IFF Panama: ‘Ixcanul’ Exec Producer Ines Nofuentes Preps ‘Gunpowder’

Guatemala: Art and a lack of industry

Ines Nofuentes
Courtesy of Ines Nofuentes

Guatemalan producer Ines Nofuentes, an exec producer on Jayro Bustamante’s Berlin winner “Ixcanul” and Julio Hernández Cordón’s Locarno player “I Promise You Anarchy,” is prepping a new feature film project, “Polvora en el corazón” (“Gunpowder”), a debut pic by Camila Urrutia, that has been in development for the last three years.

The pic is being co-produced with Argentina’s Gema Films, run by Gema Juarez, who has a strong track record of co-producing with Central America and will be moving “Gunpowder” at this year’s Panama Film Fest, which kicked off Thursday.

“Gunpowder” turns on Claudia and Maria, two friends –one of them in love with the other– who are attacked. They react differently. The project has been presented and won kudos in the Co-Production forums at Guadalajara, in Mexico, and Mar del Plata, in Argentina.

“It has been a very tough process, since in Guatemala we don’t have any kind of financial support to develop or produce our films,” revealed Nofuentes. “The weak social and political situation of a post-war country does not allow producers and artists to grow artistically, which is why most of them try to move out from time to time, or end up doing something else. This situation makes our work very exhausting, and it almost becomes artisanal production, since we struggle to find creative solutions to our hostile context.”

“Gunpowder” has also received funding from Ibermedia and Cinergia – which until recently was the most important institution for filming support in Central America, but is currently in standby due to lack of funds.

Nofuentes explains that while some countries, such as Colombia or Brazil, have minority co-production funds, the lack of such funding in Guatemala makes it very difficult to secure co-production deals.

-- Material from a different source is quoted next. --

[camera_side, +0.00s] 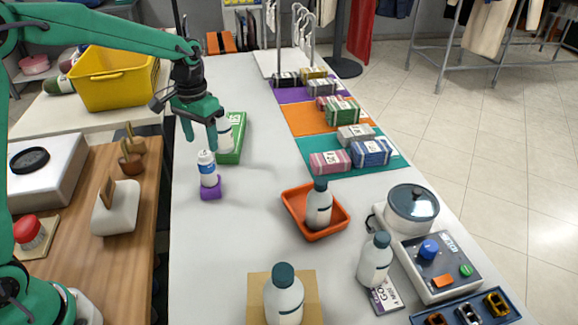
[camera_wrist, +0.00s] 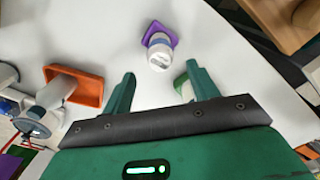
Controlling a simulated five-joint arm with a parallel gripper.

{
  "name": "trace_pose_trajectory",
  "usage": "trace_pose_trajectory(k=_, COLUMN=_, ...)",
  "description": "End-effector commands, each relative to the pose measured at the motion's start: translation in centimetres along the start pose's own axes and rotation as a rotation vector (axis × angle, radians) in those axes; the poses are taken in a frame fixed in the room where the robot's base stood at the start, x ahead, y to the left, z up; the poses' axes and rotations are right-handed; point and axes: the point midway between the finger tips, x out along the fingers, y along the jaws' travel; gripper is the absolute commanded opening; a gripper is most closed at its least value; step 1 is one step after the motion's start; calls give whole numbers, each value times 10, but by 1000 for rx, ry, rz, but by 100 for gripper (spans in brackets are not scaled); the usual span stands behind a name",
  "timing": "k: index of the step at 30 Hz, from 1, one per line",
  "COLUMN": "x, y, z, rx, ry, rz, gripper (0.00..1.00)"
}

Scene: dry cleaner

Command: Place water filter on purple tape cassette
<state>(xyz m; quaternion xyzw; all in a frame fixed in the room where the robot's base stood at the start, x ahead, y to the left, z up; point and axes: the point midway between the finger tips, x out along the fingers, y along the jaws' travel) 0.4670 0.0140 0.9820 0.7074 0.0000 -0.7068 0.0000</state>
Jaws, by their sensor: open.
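The water filter (camera_side: 208,168), a small white cylinder with a blue band, stands upright on the purple tape cassette (camera_side: 210,191) on the white table. In the wrist view the filter (camera_wrist: 160,52) is seen from above, with part of the purple cassette (camera_wrist: 165,31) showing beyond it. My gripper (camera_side: 212,132) is above and a little behind the filter in the side view, apart from it. In the wrist view my gripper (camera_wrist: 161,72) is open and empty, its fingers spread with the filter ahead of the gap.
An orange tray (camera_side: 336,227) with a bottle is to the right. Bundles on coloured mats line the right edge.

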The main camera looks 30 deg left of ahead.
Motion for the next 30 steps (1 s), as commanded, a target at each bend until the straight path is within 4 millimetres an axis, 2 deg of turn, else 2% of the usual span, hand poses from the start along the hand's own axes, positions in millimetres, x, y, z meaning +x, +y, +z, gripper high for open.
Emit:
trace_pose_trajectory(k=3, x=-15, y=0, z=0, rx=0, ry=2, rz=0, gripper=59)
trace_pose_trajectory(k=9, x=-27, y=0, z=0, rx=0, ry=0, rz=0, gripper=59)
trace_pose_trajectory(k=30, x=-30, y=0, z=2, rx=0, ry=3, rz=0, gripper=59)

Guatemala is also not a member of Ibermedia and the project was only eligible because of its co-producers.

“We have found more support outside our borders than inside,” says Nofuentes. “In Mexico, we have a couple of partners that are willing to support the film and are helping a lot. Locally, it’s more common to get some support from public or private institutions through services, such as catering or transportation during the shoot. But this isn’t guaranteed either, and sometimes happens just a few days before production starts. It’s quite informal. That’s why you always need to have a Plan B, C and so on.  Then you find a lot of help from many people and companies that strongly believe in the importance of making films in the country. The technical crew is also very generous and passionate, they really believe in this.”

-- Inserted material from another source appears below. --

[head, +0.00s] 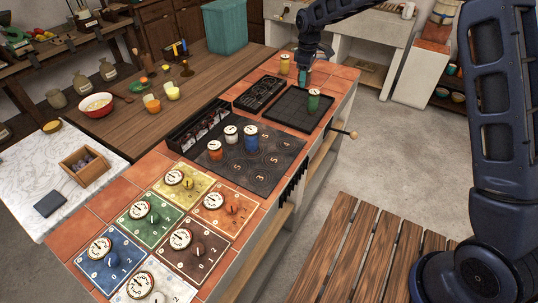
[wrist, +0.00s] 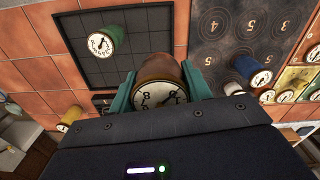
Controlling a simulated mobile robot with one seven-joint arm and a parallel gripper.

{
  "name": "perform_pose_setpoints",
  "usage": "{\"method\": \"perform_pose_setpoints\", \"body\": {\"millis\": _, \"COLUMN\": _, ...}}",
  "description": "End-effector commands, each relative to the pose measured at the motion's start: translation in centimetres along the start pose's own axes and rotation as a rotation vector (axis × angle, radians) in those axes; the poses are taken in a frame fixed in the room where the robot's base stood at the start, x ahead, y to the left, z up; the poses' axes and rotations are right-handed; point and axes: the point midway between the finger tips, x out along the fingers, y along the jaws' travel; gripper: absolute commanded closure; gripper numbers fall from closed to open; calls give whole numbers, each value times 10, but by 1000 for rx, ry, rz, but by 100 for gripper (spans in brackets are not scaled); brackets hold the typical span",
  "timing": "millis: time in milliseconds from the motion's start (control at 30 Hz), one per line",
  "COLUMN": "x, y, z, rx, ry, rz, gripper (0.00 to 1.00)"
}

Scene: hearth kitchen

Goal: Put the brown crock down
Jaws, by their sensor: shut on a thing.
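The brown crock (wrist: 160,68), with a white dial on its lid, is between the teal fingers of my gripper (wrist: 158,90) in the wrist view. My gripper is shut on it. In the head view my gripper (head: 304,77) is at the far end of the tiled counter (head: 343,73), beside the black tray; the crock is too small or hidden to make out there. I cannot tell whether the crock touches a surface.
A green crock (head: 314,99) stands in the black tray (head: 290,112). A yellow crock (head: 284,64) stands just left of my gripper. White, orange and blue crocks (head: 251,137) stand on the numbered dark mat (head: 265,165). A black rack (head: 259,92) lies left of the tray.

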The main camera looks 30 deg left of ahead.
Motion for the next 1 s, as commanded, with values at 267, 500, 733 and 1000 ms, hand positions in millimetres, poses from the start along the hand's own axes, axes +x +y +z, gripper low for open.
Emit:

Nofuentes has raised part of the production budget from private institutions, and believes that a crowdfunding campaign may help as well.

She explains that her normal approach is to get the minimum necessary to start and complete the production shoot and then look for support to post-produce the film outside the country, trusting that the material will speak for itself.

This approach means that the scheduling of the shoot must be very realistic and extremely well prepared. For “Gunpowder,” a 3-week shoot is foreseen, based on telling the story in a natural and organic way.

“In Guatemala making films is, definitely, an act of faith. However, the stories to be told are worth the effort,” Nofuentes concluded.